▶ [GIVEN INSTRUCTION]:
Only the lines from the line holding "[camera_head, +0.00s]" to the last line should be output, each exactly as given.

[start SOURCE DATA]

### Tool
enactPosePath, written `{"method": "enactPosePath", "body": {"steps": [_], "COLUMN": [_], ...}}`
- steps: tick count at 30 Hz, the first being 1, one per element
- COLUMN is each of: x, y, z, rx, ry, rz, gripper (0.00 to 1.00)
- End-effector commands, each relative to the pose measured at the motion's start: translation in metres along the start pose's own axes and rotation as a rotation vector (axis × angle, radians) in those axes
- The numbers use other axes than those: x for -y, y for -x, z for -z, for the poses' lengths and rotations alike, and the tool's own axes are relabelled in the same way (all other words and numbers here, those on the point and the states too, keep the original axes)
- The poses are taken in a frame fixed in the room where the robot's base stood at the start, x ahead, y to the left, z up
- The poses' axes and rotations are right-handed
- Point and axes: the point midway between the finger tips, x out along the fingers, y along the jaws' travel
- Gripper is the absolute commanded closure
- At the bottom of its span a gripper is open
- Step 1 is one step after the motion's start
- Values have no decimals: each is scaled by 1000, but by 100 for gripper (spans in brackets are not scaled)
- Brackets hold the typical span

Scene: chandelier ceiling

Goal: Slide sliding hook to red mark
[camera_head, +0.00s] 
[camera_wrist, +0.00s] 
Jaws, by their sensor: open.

[end SOURCE DATA]

▶ [FINISHED TASK]:
[camera_head, +0.00s] 
[camera_wrist, +0.00s] 
Jaws, by their sensor: open.

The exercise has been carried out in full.